* Exercise goal: Count the lines in the data below where the string "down" occurs, please, and give the number alone.

* Collected material:
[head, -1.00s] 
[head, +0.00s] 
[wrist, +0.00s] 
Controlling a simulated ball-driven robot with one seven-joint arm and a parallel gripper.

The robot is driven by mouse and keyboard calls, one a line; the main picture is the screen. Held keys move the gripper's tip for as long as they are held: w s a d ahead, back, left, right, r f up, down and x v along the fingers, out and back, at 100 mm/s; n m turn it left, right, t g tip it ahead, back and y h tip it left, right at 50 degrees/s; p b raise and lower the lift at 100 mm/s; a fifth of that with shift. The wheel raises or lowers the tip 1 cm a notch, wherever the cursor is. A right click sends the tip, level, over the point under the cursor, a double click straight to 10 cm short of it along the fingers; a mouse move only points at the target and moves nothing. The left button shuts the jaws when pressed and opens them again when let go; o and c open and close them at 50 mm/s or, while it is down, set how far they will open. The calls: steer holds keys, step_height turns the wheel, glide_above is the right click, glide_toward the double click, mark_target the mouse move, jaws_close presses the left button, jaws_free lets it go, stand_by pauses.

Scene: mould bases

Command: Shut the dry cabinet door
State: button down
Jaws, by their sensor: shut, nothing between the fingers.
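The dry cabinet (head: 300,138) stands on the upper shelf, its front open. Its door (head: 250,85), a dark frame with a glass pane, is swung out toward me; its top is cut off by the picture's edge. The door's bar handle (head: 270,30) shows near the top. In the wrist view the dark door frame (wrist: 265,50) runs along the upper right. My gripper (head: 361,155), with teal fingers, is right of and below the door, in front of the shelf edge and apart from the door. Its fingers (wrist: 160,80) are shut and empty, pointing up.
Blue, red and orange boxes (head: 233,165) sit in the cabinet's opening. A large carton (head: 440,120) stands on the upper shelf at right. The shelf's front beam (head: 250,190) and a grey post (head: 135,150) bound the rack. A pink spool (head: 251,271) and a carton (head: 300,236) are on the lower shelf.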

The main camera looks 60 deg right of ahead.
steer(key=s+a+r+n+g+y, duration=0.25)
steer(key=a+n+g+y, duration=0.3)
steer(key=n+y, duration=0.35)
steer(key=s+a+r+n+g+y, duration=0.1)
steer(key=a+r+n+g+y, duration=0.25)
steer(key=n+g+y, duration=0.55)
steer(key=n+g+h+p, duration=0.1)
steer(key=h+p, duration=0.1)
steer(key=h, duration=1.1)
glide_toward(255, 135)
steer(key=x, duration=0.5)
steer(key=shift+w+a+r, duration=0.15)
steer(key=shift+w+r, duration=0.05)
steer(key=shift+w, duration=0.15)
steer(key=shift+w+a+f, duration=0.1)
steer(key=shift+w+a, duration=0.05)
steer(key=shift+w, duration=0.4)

* Response: 2